In 'A Quest Among the Bewildered', described as an "early semi autobiographical novel," Zendik straddles the traditional Beat line between living and meditating. He touches on all the familiar themes: love, lust, homosexuality, intoxication, spirituality, the subculture, and the quest for enlightenment as found in experiencing all the rest and moving beyond. His language rages and burns, then mellows, slows, lulls the reader into a feeling of safety before lunging with a sharp blade: ...Zendik writes with the enthusiasm of a young seeker, while topping off his prose with the insights of a learned master. While all the Beat basics are here: the energy of Kerouac, the poetics of Ginsburg, the over-the-top edginess of Burroughs, Zendik's work often resembles something more eloquent and grand. It often reminded me of Rilke's novel 'The Notebooks of Malte Laurids Brigge' in the way the narrator stops to contemplate the simplest things while keeping what can loosely be called a story hidden far in the background. 'A Quest Among the Bewildered' is the kind of novel one hesitates to enter, but rejoices in having left after its unexpected soul-searching, its journey to places of self and society, its magnificent dreamscape of language and idea. How Zendik remained an "undiscovered Beat" seems as much a curiosity as his work. This book makes a case for his being included among the more noted writers of his generation. At times harsh, at times dazzling, Zendik's prose touches every nerve and reaches every secret desire. It hooks the reader and refuses to let go, not in the way a Stephen King novel might, more in the way carnival rides and conversations do. Recommendation: BUY THIS ONE. While it might be the last book on your shelf, it will not be last in your thoughts. The words and insights will stay with you for days until you feel the urge to pick it up again, go back for a second helping of life at its most raw, its most fascinating. Expect a truly wonderful reading experience.

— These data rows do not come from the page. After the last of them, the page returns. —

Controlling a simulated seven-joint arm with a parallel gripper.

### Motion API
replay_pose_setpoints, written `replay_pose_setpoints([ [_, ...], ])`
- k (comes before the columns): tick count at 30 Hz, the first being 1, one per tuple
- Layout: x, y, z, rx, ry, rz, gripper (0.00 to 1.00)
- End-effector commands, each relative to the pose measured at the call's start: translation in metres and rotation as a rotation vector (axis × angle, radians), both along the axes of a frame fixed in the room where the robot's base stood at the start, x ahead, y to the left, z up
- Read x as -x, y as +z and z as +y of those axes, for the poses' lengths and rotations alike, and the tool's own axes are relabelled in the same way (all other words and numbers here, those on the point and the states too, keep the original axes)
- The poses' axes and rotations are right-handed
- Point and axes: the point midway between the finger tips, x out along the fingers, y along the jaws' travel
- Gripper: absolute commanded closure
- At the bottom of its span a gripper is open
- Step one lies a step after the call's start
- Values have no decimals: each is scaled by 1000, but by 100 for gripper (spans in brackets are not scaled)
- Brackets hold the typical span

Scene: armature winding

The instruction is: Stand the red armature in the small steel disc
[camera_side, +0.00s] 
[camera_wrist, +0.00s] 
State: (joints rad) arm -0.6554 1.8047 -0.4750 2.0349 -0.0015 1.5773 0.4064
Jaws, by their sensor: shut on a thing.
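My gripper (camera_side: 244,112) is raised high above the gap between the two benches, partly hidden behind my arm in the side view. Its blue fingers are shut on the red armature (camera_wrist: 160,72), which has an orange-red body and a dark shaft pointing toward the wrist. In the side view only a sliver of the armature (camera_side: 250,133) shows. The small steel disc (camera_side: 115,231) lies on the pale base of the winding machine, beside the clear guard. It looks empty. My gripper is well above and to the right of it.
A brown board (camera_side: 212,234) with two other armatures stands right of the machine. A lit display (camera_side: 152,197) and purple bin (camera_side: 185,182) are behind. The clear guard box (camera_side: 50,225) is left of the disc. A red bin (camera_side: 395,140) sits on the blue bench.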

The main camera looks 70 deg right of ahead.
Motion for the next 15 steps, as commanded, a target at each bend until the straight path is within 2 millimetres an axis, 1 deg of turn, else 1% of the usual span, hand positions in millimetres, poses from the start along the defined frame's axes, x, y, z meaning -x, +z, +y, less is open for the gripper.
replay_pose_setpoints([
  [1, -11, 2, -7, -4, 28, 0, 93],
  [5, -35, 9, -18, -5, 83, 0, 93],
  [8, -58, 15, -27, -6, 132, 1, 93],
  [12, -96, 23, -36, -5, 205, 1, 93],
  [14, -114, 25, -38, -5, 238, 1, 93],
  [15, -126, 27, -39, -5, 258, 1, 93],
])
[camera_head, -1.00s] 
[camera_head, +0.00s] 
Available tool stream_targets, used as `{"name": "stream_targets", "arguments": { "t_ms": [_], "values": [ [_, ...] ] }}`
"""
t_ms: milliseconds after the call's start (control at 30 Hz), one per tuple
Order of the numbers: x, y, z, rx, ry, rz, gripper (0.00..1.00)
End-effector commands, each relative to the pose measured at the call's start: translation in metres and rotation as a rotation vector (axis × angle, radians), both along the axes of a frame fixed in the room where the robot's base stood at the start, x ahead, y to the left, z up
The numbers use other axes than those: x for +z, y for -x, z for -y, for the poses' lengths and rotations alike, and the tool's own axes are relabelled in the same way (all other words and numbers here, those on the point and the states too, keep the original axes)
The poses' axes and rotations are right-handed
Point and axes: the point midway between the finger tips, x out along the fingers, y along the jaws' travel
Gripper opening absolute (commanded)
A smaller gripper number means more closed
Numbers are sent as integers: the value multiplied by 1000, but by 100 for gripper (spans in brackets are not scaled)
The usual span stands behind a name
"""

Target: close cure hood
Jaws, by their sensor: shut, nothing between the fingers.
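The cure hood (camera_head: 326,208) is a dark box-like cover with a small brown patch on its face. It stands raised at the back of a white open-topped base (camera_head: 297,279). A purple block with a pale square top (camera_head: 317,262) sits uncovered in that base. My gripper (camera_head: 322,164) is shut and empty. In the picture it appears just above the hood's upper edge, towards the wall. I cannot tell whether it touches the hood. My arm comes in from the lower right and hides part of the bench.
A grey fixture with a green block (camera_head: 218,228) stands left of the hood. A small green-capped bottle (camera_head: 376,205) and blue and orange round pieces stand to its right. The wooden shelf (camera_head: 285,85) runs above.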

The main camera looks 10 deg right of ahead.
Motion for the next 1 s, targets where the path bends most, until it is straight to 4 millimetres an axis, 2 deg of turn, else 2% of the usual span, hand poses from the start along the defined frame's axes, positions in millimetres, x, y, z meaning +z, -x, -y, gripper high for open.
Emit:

- This book is amazing......thats all i have to say....he (Wulf Zendik) actually created a commune that lives on TODAY as the embodiement of his ideals in this book......just browse for "Zendik Farm" and you will find it......The work that they have done has had a HUGE influence on me.....and not in a bad way but making me a better more world consious and compassionate person......if you want truth read this....
- I agree that this is the best thing I've yet read by a Beat Author - I'd love to have been at those places, met those people and witnessed the scenes described by Zendik. The writing style is so moving and poetic. His revelations and observations about love, romance, sex, the women he was with and the artists he knew are a missing piece of true history about that time and place. Just going through those experiences would change anyone, but the courage to go forward in pursuit of those ideals, that's what gives me courage in my life to believe in my own possibilities. And the possibilities for humanity.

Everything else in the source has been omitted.